In your Amazon EMR service, create a cluster. When doing so:

  1. Under Application bundle select Custom.
  2. When selecting applications, make sure Livy and Spark are included in the install.
EMR create cluster

Configure network settings

To make sure that EMR can communicate with Prophecy, you need to configure specific network settings. Specifically, you need to modify the security groups of your EMR cluster.
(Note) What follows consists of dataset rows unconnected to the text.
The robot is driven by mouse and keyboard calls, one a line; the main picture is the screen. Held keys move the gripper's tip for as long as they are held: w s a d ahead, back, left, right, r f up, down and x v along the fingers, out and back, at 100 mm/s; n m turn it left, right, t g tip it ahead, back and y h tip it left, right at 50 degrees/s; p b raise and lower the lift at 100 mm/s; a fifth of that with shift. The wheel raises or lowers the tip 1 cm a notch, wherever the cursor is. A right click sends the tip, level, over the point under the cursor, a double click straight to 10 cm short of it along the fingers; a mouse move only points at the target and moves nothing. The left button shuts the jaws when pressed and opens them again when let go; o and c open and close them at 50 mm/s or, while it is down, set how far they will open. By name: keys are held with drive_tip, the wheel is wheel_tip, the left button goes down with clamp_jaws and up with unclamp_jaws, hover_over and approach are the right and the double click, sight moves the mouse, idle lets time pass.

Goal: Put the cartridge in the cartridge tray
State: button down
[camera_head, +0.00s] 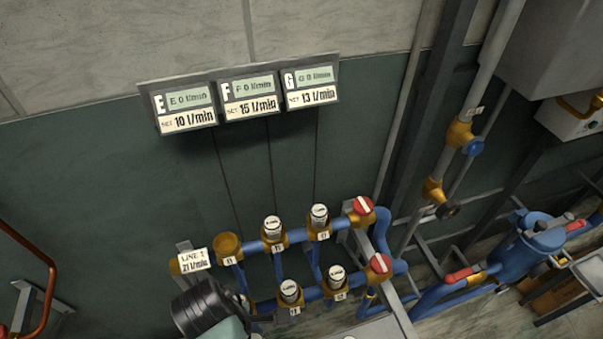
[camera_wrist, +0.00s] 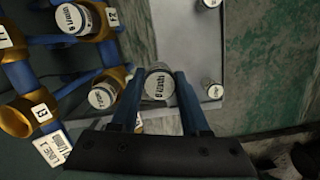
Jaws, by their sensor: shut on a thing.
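My gripper (camera_wrist: 158,78) is shut on a cartridge (camera_wrist: 159,85) with a white, printed round cap; it sits between the two blue fingers. In the wrist view, a flat grey tray-like surface (camera_wrist: 188,48) with a raised edge lies beyond the fingers, seemingly the cartridge tray. The held cartridge overlaps its near part in the picture; I cannot tell its height above it. White-capped cartridges stand at its right side (camera_wrist: 215,91) and top. In the head view, a pale surface (camera_head: 372,329) shows at the bottom edge; the held cartridge cannot be made out there.
Blue pipes with brass sockets (camera_head: 229,246) and several capped cartridges (camera_head: 273,227) stand left of the fingers in the wrist view. Red valve handles (camera_head: 363,206) are at the pipe ends. Three flow displays (camera_head: 248,95) hang on the wall. A blue vessel (camera_head: 530,242) stands right.

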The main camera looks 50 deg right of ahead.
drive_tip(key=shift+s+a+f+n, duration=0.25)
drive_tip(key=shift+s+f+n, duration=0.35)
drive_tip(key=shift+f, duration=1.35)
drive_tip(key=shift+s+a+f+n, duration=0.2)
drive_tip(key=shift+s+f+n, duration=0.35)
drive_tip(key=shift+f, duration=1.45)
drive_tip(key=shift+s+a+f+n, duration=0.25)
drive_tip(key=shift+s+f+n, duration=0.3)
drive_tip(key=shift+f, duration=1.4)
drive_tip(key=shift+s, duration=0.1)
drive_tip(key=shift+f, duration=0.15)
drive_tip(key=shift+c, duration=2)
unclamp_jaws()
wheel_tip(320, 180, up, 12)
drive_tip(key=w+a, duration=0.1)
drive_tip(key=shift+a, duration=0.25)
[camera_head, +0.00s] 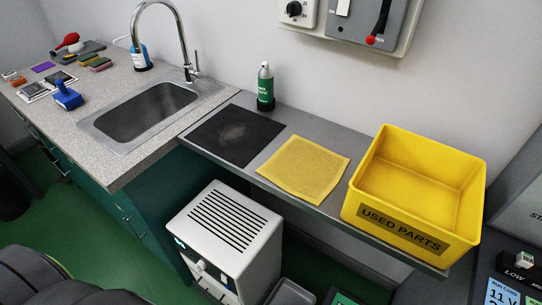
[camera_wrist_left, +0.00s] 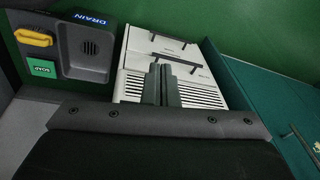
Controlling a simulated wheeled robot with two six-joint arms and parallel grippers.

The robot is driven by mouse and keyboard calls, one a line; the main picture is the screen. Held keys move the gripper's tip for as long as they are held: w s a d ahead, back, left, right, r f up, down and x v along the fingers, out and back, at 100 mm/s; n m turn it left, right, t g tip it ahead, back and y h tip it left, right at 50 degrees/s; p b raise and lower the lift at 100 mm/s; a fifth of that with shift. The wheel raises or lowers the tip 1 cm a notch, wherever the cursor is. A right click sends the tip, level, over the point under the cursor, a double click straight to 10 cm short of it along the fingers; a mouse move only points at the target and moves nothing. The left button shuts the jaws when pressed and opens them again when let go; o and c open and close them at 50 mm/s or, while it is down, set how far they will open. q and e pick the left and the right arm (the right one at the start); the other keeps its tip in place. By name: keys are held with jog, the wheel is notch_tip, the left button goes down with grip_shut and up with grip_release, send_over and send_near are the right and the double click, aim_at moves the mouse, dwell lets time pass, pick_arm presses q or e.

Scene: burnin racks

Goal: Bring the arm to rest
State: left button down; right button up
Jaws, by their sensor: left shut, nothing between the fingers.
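My left gripper (camera_wrist_left: 161,86) shows in the left wrist view with its two dark fingers together and nothing between them. Behind the fingers is a white slotted unit (camera_wrist_left: 205,75), and I cannot tell how far it is from them. A dark rounded shape at the lower left of the head view appears to be part of my arm; the left gripper itself does not show there. My right gripper is in neither view.
A yellow bin (camera_head: 400,236) labelled USED PARTS stands beside a yellow cloth (camera_head: 304,169) and black mat (camera_head: 233,136). A white vented box (camera_head: 225,240) stands below the shelf.

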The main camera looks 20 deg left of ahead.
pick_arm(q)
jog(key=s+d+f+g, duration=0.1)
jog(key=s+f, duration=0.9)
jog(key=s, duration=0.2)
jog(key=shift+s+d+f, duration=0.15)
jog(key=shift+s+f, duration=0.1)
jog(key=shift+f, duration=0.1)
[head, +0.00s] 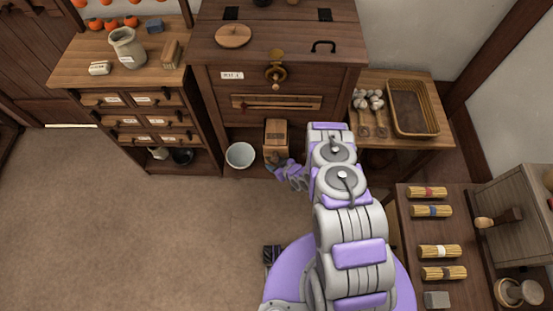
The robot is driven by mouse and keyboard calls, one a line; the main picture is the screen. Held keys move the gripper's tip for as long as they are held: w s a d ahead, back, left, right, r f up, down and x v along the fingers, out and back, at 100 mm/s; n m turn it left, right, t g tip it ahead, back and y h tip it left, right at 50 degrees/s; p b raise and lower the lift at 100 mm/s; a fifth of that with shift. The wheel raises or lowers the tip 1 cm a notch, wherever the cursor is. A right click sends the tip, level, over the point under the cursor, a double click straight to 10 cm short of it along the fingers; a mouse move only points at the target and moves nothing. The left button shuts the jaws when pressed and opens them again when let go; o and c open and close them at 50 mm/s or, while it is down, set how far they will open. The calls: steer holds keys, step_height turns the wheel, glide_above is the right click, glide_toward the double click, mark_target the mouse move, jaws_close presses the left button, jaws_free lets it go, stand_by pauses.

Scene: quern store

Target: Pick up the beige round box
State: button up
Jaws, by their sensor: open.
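A beige round item (518,292), which looks like a small round box, is at the lower right corner, on or beside the dark wooden table. Its exact shape is hard to tell. My gripper (287,173) shows small beyond my arm, low in front of the central cabinet, far to the left of the round item. It is open, and I see nothing held in it. My forearm partly covers the view around it. A flat round wooden lid (233,36) lies on top of the central cabinet.
The right table (440,231) carries several straw bundles and a grey block (437,300). A grey cabinet (520,215) stands beside it. A white bowl (240,155) and wooden box (276,136) are low at the central cabinet. Open floor (130,225) lies to the left.

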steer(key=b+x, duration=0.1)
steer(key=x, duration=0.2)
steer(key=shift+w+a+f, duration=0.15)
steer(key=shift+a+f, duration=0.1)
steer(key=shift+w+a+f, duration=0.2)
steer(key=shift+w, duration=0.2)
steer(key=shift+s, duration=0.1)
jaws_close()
  1. Modify the Primary Node security group to allow incoming connections to port 8998 from the Prophecy IP. You can do so by adding an inbound rule to the Master security group that permits incoming traffic on port 8998 from the Prophecy IP address.
  2. Modify the Core Node security group to allow outgoing connections to the Prophecy public IP 3.133.35.237 over HTTPS. Do this by adding an outbound rule to the Core security group that allows outgoing traffic over HTTPS protocol to the Prophecy public IP.

Create a Fabric

To connect EMR and Prophecy, you must create a Fabric. You can either create an EMR Fabric (suggested), or a Livy Fabric.

To create an EMR Fabric:

  1. Open Prophecy and click Create Entity from the left navigation menu. Then, click on the Fabric tile.
  2. Name your Fabric and click Continue.
  3. Keep the Provider Type as Spark, and choose EMR as the Provider.

  4. EMR Provider
  5. Enter your AWS credentials under Access Key and Secret Key. Then, enter the region that your EMR cluster is running in.
  6. Click on Fetch environments.
  7. Under Spark Environment, select the EMR cluster that you would like to connect to.
  8. Enter the S3 path that points to the location where you would like your logs to persist.

  9. EMR dependencies
  10. Add the Job size to your environment by clicking on Add Job Size. Configure your Job size and click on Add.
  11. Select File System under Scala Resolution mode and input s3://prophecy-public-bucket/prophecy-libs
  12. Select File System under Python Resolution mode and input s3://prophecy-public-bucket/python-prophecy-libs

Click Complete to save your new EMR Fabric.

At this point, you can test your Fabric. Open a project, connect to a cluster, and try to run a pipeline!